Matthias Media sent me a copy of The Tony Payne Collection to review late last year. It was a great Christmas present! I spent the summer break reading it and tweeting some of my favourite bits (http://twitter.com/mikey_g_lynch). It's a great little collection worth getting hold of.

Tony was one of the people who discipled me. Not that we met up and read the Bible or anything like that. I didn't even have a face to face conversation with him until last year. But in addition to those who met with me in person, one of my mothers in the faith, Jo, gave me her backlog of The Briefing—all the way back to the black and white #1 issue—and I binge-read them the way I binge-watched Stranger Things 2 recently. Along with other favourite authors like Don Carson and John Stott, Tony Payne helped form my Christian mind and ministry.

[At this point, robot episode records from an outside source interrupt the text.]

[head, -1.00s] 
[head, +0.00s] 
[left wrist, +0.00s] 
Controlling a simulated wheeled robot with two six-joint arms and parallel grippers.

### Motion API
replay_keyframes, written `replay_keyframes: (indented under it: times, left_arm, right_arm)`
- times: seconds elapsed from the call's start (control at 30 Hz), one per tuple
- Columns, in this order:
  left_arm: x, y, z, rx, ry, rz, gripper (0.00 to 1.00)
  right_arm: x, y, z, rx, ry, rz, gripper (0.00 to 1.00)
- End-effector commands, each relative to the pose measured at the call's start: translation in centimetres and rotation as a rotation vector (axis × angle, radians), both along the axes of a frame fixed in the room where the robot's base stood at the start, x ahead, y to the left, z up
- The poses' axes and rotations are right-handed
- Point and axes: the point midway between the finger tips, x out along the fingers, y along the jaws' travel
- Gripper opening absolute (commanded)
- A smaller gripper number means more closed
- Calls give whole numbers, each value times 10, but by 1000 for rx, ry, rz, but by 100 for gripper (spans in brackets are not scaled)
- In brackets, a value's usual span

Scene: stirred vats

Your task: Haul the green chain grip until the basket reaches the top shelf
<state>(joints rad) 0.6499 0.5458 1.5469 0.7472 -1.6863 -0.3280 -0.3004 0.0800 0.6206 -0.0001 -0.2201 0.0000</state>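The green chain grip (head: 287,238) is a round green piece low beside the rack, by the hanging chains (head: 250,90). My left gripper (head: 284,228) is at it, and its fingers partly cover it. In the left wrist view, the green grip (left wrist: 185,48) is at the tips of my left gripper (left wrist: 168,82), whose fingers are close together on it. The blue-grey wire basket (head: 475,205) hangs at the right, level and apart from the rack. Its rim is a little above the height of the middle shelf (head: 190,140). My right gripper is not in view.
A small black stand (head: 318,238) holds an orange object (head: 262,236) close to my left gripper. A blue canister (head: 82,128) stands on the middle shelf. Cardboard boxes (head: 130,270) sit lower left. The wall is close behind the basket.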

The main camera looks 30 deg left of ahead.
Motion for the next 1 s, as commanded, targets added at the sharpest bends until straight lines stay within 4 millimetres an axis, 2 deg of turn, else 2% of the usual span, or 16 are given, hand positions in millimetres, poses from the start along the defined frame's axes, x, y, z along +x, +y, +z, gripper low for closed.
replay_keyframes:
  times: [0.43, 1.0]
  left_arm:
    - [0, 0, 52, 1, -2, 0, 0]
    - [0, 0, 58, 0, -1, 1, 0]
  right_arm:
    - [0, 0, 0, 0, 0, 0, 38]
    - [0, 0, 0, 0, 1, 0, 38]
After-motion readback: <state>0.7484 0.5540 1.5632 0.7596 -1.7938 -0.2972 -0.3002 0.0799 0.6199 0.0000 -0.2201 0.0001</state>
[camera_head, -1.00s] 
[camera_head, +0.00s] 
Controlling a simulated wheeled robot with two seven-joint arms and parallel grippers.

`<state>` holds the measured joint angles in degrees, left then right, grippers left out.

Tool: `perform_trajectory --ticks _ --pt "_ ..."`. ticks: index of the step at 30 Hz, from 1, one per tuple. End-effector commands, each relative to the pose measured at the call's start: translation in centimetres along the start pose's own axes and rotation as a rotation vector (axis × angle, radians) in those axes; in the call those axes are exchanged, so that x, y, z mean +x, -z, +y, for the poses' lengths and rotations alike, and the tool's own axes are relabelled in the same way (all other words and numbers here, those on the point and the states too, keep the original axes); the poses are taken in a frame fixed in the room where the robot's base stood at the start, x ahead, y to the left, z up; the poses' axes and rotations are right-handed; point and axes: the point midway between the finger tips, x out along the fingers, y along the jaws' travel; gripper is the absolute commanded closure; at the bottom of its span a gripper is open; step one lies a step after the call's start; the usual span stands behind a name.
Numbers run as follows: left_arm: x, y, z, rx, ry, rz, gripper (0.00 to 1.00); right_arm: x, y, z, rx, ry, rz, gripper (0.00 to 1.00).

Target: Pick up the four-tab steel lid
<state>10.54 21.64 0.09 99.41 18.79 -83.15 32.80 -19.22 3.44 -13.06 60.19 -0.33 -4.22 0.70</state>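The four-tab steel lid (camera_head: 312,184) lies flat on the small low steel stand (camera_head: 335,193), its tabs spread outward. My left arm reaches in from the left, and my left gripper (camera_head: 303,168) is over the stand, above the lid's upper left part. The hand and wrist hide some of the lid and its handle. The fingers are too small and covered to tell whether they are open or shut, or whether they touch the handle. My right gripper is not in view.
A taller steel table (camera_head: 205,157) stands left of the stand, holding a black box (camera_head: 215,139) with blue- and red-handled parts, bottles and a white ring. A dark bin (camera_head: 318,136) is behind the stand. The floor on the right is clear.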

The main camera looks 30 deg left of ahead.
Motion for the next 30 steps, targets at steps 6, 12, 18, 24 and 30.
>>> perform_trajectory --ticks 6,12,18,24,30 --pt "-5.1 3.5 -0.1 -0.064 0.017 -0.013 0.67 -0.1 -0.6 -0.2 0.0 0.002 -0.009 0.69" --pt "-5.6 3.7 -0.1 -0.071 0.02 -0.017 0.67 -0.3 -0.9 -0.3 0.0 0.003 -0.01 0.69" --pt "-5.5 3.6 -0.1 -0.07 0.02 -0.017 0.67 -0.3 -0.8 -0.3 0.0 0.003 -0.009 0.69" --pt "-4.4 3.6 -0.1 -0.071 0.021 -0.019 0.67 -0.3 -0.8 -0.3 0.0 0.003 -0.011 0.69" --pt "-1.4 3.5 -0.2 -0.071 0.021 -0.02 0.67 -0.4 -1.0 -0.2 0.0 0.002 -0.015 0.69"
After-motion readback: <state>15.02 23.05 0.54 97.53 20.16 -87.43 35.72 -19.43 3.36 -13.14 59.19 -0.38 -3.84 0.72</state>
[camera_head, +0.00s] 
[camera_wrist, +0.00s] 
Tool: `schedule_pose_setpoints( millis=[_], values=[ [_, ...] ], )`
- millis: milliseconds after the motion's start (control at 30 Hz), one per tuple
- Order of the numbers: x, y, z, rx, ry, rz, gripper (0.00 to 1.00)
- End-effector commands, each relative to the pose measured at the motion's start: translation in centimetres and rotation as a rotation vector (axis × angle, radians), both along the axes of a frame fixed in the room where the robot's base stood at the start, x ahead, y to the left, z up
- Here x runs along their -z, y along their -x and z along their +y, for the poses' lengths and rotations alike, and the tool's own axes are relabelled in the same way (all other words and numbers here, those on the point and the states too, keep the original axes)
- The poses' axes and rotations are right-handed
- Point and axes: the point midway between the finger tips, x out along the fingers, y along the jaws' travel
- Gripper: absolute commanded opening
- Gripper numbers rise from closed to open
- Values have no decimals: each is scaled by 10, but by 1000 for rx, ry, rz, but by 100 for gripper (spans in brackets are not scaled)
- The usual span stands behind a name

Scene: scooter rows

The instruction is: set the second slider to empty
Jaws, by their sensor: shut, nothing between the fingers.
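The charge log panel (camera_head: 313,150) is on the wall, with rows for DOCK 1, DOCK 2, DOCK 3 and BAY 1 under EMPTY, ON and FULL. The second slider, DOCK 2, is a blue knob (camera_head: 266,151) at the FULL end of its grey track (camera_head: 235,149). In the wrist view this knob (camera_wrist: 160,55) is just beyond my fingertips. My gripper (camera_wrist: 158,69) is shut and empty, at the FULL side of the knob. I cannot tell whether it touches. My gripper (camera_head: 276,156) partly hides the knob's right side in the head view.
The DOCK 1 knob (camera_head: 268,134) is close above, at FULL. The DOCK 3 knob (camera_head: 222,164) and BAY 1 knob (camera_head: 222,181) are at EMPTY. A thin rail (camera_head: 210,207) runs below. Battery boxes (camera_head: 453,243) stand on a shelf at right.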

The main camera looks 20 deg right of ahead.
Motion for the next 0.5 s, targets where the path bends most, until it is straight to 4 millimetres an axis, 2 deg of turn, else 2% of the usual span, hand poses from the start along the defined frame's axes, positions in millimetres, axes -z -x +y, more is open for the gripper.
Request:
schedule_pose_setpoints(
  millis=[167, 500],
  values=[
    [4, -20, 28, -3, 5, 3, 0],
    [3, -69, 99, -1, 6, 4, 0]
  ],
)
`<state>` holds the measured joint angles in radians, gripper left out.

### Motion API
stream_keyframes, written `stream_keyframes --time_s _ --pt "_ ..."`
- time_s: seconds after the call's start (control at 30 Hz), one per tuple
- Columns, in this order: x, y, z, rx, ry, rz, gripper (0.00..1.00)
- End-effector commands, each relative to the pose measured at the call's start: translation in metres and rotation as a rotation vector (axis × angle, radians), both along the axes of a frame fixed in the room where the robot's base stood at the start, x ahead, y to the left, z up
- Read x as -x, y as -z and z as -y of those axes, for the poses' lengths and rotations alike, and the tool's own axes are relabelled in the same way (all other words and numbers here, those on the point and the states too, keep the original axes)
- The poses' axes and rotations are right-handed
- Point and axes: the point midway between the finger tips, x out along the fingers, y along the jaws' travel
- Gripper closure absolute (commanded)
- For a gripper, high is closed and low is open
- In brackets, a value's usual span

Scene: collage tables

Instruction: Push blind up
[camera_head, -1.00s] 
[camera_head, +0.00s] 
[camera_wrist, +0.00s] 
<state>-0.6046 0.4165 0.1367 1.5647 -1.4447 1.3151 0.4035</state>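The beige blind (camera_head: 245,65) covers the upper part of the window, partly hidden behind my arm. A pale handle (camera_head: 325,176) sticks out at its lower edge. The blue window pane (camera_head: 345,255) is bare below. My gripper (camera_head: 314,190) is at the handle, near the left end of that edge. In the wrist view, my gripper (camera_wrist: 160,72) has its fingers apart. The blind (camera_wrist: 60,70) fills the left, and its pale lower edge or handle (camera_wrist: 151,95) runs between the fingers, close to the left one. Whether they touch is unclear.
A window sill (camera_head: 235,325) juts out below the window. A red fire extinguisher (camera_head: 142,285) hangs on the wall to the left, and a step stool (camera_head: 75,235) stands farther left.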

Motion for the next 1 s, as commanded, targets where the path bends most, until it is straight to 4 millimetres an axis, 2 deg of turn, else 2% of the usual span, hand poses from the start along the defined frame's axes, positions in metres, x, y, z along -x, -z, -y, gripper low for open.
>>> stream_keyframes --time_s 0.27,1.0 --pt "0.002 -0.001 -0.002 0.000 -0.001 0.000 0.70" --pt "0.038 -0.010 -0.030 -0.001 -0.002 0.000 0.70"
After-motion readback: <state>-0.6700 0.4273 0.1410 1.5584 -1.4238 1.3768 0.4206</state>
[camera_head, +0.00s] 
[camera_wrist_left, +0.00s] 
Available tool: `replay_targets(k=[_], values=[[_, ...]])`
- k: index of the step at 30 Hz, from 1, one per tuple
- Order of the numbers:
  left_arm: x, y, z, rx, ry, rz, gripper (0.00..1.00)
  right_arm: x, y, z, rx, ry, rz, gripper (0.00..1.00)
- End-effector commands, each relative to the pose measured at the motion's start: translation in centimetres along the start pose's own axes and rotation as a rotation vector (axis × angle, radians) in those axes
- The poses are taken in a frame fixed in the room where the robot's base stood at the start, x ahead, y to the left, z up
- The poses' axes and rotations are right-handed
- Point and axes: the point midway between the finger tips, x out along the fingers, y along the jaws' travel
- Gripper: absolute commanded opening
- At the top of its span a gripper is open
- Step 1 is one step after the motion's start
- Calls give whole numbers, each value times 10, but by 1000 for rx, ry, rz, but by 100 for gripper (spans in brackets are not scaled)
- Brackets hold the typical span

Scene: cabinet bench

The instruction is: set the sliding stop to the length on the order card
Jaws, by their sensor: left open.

So it's great to have to have a Best Of anthology to put Tony's articles back into circulation. I know The Tony Payne Collection is going on the list of books we give away during the year to students at the University Fellowship of Christians (we give away 2 different books a month to one guy and one girl). It would also be great to dip into to read and discuss with a ministry team or an individual you are training. The articles are varying sizes, on a vast range of topics, so that you can cover a series of great, biblical ideas that suits the occasion.

Personally, I even found it refreshing for me to check back in on some core ideas that matter to me in life and ministry. A reminder about what things I might be in danger of assuming and forgetting to explicitly teach.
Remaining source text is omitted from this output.